- [Record excerpts]
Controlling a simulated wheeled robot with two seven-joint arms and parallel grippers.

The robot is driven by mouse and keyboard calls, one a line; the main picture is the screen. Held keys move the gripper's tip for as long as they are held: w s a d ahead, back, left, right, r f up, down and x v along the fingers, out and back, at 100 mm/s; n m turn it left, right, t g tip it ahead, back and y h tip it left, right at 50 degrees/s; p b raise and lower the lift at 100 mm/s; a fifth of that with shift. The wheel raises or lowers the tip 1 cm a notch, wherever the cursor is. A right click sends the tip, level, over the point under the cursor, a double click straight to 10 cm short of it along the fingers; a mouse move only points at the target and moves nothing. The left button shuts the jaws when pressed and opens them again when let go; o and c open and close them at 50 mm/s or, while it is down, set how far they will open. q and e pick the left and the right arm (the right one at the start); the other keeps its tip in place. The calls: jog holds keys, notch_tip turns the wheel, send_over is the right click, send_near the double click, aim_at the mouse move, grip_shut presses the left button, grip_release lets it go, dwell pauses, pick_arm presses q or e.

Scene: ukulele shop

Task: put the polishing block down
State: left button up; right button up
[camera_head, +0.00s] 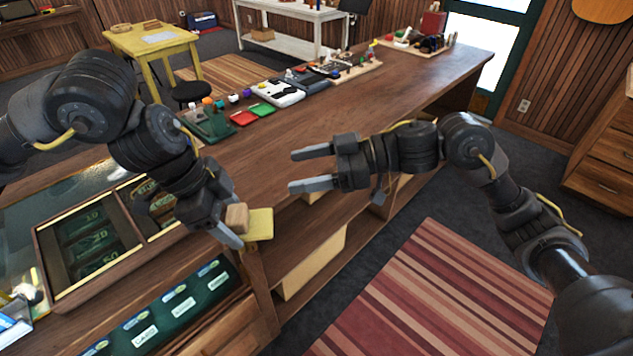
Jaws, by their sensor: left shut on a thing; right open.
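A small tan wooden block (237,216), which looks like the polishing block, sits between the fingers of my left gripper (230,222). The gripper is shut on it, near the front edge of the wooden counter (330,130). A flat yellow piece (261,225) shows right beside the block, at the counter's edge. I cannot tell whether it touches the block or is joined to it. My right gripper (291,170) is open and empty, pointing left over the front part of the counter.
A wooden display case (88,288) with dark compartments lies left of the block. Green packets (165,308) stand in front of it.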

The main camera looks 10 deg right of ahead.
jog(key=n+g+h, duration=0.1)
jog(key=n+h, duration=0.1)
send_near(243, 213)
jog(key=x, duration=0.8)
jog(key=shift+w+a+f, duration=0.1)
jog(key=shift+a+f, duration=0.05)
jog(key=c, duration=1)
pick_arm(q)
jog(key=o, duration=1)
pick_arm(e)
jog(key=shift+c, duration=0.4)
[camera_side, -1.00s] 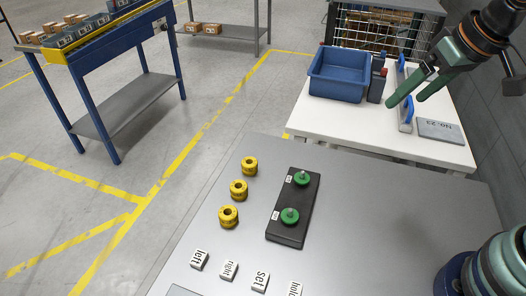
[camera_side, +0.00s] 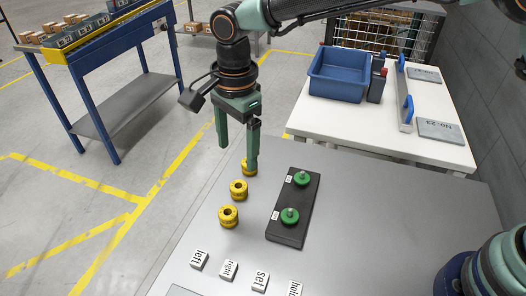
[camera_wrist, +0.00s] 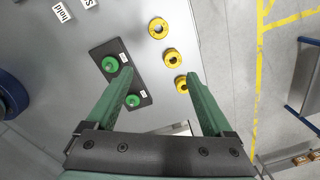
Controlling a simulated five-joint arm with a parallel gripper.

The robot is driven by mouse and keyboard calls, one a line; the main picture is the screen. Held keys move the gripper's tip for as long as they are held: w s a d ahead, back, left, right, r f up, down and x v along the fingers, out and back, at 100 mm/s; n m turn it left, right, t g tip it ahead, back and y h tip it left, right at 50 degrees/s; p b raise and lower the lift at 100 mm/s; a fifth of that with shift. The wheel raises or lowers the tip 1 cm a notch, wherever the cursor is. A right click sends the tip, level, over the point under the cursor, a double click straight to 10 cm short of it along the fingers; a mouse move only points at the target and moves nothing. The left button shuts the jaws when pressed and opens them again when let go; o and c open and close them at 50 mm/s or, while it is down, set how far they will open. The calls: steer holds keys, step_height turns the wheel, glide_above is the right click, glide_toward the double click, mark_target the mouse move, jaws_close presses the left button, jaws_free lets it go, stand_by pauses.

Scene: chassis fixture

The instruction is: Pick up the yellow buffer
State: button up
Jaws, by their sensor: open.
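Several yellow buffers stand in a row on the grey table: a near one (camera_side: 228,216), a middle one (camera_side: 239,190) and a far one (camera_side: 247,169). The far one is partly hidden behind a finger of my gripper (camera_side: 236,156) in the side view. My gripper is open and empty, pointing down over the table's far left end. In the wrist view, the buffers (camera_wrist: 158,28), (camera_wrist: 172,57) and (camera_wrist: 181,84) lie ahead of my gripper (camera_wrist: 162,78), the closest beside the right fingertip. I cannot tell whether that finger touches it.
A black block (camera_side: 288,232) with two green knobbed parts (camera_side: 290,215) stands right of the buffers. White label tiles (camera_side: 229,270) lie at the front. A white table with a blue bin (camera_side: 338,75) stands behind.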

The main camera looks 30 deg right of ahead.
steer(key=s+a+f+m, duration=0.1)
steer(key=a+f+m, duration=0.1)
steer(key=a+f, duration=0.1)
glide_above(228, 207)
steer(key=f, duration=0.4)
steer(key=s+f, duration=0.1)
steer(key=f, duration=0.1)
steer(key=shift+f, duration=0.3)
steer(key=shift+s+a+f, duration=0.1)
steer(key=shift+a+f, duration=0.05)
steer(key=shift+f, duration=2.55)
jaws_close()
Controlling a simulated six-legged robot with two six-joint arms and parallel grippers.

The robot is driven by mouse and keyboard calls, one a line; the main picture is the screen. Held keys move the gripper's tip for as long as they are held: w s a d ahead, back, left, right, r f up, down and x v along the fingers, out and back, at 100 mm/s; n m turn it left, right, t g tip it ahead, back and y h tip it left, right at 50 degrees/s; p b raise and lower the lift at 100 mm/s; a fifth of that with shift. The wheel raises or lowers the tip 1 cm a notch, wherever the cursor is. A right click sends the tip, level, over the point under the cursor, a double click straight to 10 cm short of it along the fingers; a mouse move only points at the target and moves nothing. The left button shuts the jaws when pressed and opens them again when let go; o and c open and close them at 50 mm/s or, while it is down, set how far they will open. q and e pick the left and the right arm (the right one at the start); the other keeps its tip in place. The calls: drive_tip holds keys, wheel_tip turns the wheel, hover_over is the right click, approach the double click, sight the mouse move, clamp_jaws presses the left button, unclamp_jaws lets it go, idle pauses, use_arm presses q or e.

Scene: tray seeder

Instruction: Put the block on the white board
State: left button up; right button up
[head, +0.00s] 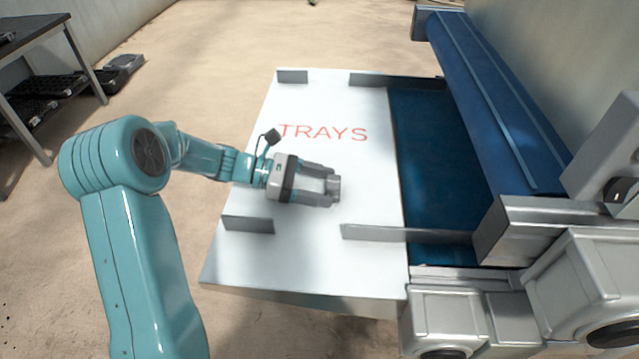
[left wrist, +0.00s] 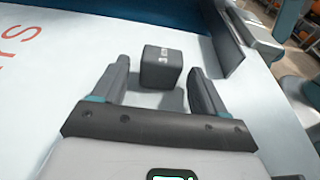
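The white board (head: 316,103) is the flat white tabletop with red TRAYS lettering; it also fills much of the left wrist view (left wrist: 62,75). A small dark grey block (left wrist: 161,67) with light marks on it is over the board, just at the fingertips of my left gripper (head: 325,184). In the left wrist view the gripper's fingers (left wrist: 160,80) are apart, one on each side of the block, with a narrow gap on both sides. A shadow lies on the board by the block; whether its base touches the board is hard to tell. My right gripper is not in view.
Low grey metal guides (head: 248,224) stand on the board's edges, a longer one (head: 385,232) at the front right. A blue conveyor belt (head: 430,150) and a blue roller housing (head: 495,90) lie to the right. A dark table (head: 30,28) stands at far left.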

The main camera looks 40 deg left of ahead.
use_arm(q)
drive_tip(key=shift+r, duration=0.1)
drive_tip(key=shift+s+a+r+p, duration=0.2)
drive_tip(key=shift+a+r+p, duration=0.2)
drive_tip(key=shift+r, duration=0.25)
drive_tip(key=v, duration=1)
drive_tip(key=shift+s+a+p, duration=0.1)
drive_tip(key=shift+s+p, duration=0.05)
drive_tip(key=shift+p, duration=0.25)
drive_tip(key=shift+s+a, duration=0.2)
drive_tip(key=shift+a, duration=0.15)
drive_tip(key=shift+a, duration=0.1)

- [What needs to be done] Give back the entries verbatim. Do not include any picture.

- [Written response]
Controlling a simulated wheeled robot with two seven-joint arms and parallel grippers.

The robot is driven by mouse and keyboard calls, one a line; the main picture is the screen. Held keys move the gripper's tip for as long as they are held: w s a d ahead, back, left, right, r f up, down and x v along the fingers, out and back, at 100 mm/s; n m turn it left, right, t g tip it ahead, back and y h tip it left, right at 50 degrees/s; p b raise and lower the lift at 100 mm/s; a fifth of that with shift. The wheel raises or lowers the tip 1 cm a notch, wherever the cursor is. A right click sends the tip, level, over the point under the cursor, a double click straight to 10 cm short of it along the fingers; a mouse move only points at the target and moves nothing. The left button shuts the jaws when pressed and opens them again when let go; o and c open and close them at 50 mm/s or, while it is down, set how far they will open. q and e pick the left and the right arm (the right one at the start); the other keeps its tip in place. The calls: jog holds keys, notch_tip turns the wheel, send_over is the right click, send_near the double click, aim_at the mouse move, grip_shut presses the left button, grip_release lets it go, dwell pauses, pick_arm presses q or e.

Scene: ukulele shop

Task: put the polishing block down
State: left button up; right button up
[camera_head, +0.00s] 
Jaws, by their sensor: left shut on a thing; right open.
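A small tan wooden block (237,216), which looks like the polishing block, sits between the fingers of my left gripper (230,222). The gripper is shut on it, near the front edge of the wooden counter (330,130). A flat yellow piece (261,225) shows right beside the block, at the counter's edge. I cannot tell whether it touches the block or is joined to it. My right gripper (291,170) is open and empty, pointing left over the front part of the counter.
A wooden display case (88,288) with dark compartments lies left of the block. Green packets (165,308) stand in front of it.

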The main camera looks 10 deg right of ahead.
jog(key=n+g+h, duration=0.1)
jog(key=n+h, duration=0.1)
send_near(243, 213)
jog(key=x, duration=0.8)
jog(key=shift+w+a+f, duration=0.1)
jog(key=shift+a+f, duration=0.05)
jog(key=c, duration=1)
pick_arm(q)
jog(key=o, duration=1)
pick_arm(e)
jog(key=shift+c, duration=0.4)
[camera_side, -1.00s] 
[camera_side, +0.00s] 
[camera_wrist, +0.00s] 
Controlling a simulated five-joint arm with a parallel gripper.

The robot is driven by mouse and keyboard calls, one a line; the main picture is the screen. Held keys move the gripper's tip for as long as they are held: w s a d ahead, back, left, right, r f up, down and x v along the fingers, out and back, at 100 mm/s; n m turn it left, right, t g tip it ahead, back and y h tip it left, right at 50 degrees/s; p b raise and lower the lift at 100 mm/s; a fifth of that with shift. The wheel raises or lowers the tip 1 cm a notch, wherever the cursor is. A right click sends the tip, level, over the point under the cursor, a double click straight to 10 cm short of it along the fingers; a mouse move only points at the target and moves nothing. The left button shuts the jaws when pressed and opens them again when let go; o and c open and close them at 50 mm/s or, while it is down, set how far they will open. The calls: steer holds keys, step_height turns the wheel, glide_above is the right click, glide_toward the double click, mark_target the mouse move, jaws_close presses the left button, jaws_free lets it go, stand_by pauses.

Scene: chassis fixture

The instruction is: Pick up the yellow buffer
State: button up
Jaws, by their sensor: open.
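Several yellow buffers stand in a row on the grey table: a near one (camera_side: 228,216), a middle one (camera_side: 239,190) and a far one (camera_side: 247,169). The far one is partly hidden behind a finger of my gripper (camera_side: 236,156) in the side view. My gripper is open and empty, pointing down over the table's far left end. In the wrist view, the buffers (camera_wrist: 158,28), (camera_wrist: 172,57) and (camera_wrist: 181,84) lie ahead of my gripper (camera_wrist: 162,78), the closest beside the right fingertip. I cannot tell whether that finger touches it.
A black block (camera_side: 288,232) with two green knobbed parts (camera_side: 290,215) stands right of the buffers. White label tiles (camera_side: 229,270) lie at the front. A white table with a blue bin (camera_side: 338,75) stands behind.

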The main camera looks 30 deg right of ahead.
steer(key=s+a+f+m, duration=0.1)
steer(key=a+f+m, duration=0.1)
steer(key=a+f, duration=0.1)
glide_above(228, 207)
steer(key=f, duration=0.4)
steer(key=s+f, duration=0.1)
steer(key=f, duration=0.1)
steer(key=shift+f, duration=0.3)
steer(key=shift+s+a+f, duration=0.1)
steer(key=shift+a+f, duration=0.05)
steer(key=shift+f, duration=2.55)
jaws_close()
Controlling a simulated six-legged robot with two six-joint arms and parallel grippers.

The robot is driven by mouse and keyboard calls, one a line; the main picture is the screen. Held keys move the gripper's tip for as long as they are held: w s a d ahead, back, left, right, r f up, down and x v along the fingers, out and back, at 100 mm/s; n m turn it left, right, t g tip it ahead, back and y h tip it left, right at 50 degrees/s; p b raise and lower the lift at 100 mm/s; a fifth of that with shift. The wheel raises or lowers the tip 1 cm a notch, wherever the cursor is. A right click sends the tip, level, over the point under the cursor, a double click straight to 10 cm short of it along the fingers; a mouse move only points at the target and moves nothing. The left button shuts the jaws when pressed and opens them again when let go; o and c open and close them at 50 mm/s or, while it is down, set how far they will open. q and e pick the left and the right arm (the right one at the start); the other keeps its tip in place. The calls: drive_tip holds keys, wheel_tip turns the wheel, hover_over is the right click, approach the double click, sight the mouse move, clamp_jaws presses the left button, unclamp_jaws lets it go, idle pauses, use_arm presses q or e.

Scene: tray seeder

Instruction: Put the block on the white board
State: left button up; right button up
[head, +0.00s] 
[left wrist, +0.00s] 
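The white board (head: 316,103) is the flat white tabletop with red TRAYS lettering; it also fills much of the left wrist view (left wrist: 62,75). A small dark grey block (left wrist: 161,67) with light marks on it is over the board, just at the fingertips of my left gripper (head: 325,184). In the left wrist view the gripper's fingers (left wrist: 160,80) are apart, one on each side of the block, with a narrow gap on both sides. A shadow lies on the board by the block; whether its base touches the board is hard to tell. My right gripper is not in view.
Low grey metal guides (head: 248,224) stand on the board's edges, a longer one (head: 385,232) at the front right. A blue conveyor belt (head: 430,150) and a blue roller housing (head: 495,90) lie to the right. A dark table (head: 30,28) stands at far left.

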The main camera looks 40 deg left of ahead.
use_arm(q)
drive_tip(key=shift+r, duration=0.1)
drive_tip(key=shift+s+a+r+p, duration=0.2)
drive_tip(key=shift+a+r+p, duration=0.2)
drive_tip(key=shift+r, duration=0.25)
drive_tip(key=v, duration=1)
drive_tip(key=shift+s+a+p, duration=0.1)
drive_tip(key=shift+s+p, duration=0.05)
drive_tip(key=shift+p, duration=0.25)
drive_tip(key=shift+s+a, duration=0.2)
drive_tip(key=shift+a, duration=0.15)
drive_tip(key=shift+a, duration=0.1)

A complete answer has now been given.